7 top failures of Financial Transformation and Procure to Pay projects
- Posted by: David Watters
- Category: Best Practices
According to reports, 25 percent of technology projects fail outright; 20 to 25 percent don’t show any return on investment; and as much as 50 percent need massive reworking by the time they’re finished.
We wanted to share the trending failures we’ve seen in fixing and re-aligning Financial Transformation, Procurement, Procure To Pay and Back Office automation projects globally. Most of these may be applicable for any technology transformation projects in mid to large sized corporates.
Achieving Procure to Pay success and getting to your transformation goals requires your teams’ support and commitment. If your team is not on board, this could lead you being blocked for getting into transformation targets you originally set out to achieve.
For a project sponsor, this would mean being unsuccessful in their leadership role and likely deviations on career plans.
Here are the most common reasons for pitfalls, primarily aimed at Project Sponsors, CFO’s, CPO’s and Shared Services directors, that can cast your project in negative light setting you up for failure.
#1 Downplaying Change Management
With Change Management here I mean the process, not (necessarily) a role. Change Management should be seen as a process which ensures everyone within the project team thoroughly understand the people and process impact the project presents to their organisation. This is the journey people and culture of the organisation is required to take to have the solution designed, successfully implemented, deployed and adopted so that business case benefits can be realised. Remember that not everyone is and can be support in your initiative no matter how good job you are doing communicating the benefits so getting everyone in the organisation behind your initiative is not always not possible.
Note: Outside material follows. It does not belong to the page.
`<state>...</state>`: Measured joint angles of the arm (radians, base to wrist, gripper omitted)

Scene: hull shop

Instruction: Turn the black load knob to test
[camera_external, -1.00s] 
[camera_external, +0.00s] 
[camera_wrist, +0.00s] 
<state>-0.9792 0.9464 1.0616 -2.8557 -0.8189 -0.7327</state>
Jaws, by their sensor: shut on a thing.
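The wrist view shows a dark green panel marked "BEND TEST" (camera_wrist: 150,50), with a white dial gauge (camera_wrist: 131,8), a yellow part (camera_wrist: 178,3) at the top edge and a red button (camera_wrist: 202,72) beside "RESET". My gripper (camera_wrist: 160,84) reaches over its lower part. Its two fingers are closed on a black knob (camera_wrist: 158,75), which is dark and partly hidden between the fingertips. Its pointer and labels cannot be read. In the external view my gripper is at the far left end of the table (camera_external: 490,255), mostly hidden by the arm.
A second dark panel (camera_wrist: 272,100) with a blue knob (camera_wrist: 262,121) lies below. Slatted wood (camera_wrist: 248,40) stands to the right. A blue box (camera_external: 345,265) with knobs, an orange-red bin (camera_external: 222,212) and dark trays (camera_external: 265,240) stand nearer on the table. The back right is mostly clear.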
Ultimately your success may be a threat of unemployment or retrenchment for many. Solid Change Management plan aims to identify the individuals lacking in support and more importantly, whether their support matters.
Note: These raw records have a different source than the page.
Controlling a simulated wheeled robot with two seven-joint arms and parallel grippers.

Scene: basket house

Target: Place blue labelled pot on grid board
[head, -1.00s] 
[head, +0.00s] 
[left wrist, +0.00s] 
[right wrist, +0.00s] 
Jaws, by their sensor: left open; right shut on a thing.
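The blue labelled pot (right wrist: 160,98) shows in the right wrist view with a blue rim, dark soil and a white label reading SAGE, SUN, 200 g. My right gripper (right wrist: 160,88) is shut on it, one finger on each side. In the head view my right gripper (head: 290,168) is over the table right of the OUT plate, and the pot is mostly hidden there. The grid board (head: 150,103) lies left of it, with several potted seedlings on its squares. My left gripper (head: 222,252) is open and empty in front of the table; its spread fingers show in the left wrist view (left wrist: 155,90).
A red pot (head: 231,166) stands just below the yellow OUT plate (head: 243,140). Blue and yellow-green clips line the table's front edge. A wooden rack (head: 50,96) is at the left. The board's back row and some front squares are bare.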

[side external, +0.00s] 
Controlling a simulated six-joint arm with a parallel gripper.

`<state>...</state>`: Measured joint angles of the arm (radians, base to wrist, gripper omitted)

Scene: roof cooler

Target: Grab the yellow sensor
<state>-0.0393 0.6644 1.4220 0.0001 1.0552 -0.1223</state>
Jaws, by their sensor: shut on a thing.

#2 Trying to solve the world -syndrome
It’s easier to get funding when your project plan and business case promises to solve the problems of the world showing a rapid ROI, however is this the purpose of the case you are building? Don’t build a business case which is too much to digest, rather aim to break it down to bite size chunks and introduce the benefits gradually. Look for technology and process scope to deliver which can be deployed in phases and tested for assumptions. If you were on a quest to solve the problems of P2P for your organisation, why not start with AP or even a portion of your AP? This is great area for calculating tangible returns for your organisation and showing a solid ROI. Additionally, it is important to begin showing early success rather than take on too much.
It is a good idea to get something of high visibility delivered fast increasing your teams credibility and getting you on a path of further funding acceptance.
#3 The illusion of risk with smaller technology providers
There is plenty of great, modern technology out there but largest organisations tend to choose the safest, most reputable providers which withdraws from the innovation, savings realisation and process efficiencies they could otherwise realise. Technology driven innovation does not sit well with the largest players in the industry, in fact the largest failures of the industry come from the big players. Don’t fall for this trap of thinking this is your only option. Any modern technology out there allows you test the returns you get by building a proof of concept, or by conducting a low cost mini implementation of your solution. This is a great, low cost, risk free way of testing these assumptions and enables a much broader filter of technologies allowing you to tap to innovation of AI, RPA and the best (not the largest) providers of P2P tech in the market. Large technology and process transformation projects are always made of components which can be tested. If you hear otherwise, it is likely you asked a sales person. Avoid falling for this and test your commercial returns, process efficiencies and technology you are planning to sign up for otherwise you end up with an expensive technology with long, sometimes negative, return. You can implement modern, disruptive technology with very little risk, if you understand the and know how to structure you concept test to validate your assumptions. The benefits of this are adoption of risk free innovative new technology, great cost and process efficiency gains and ultimately greater advancements in the back office compared to your competition.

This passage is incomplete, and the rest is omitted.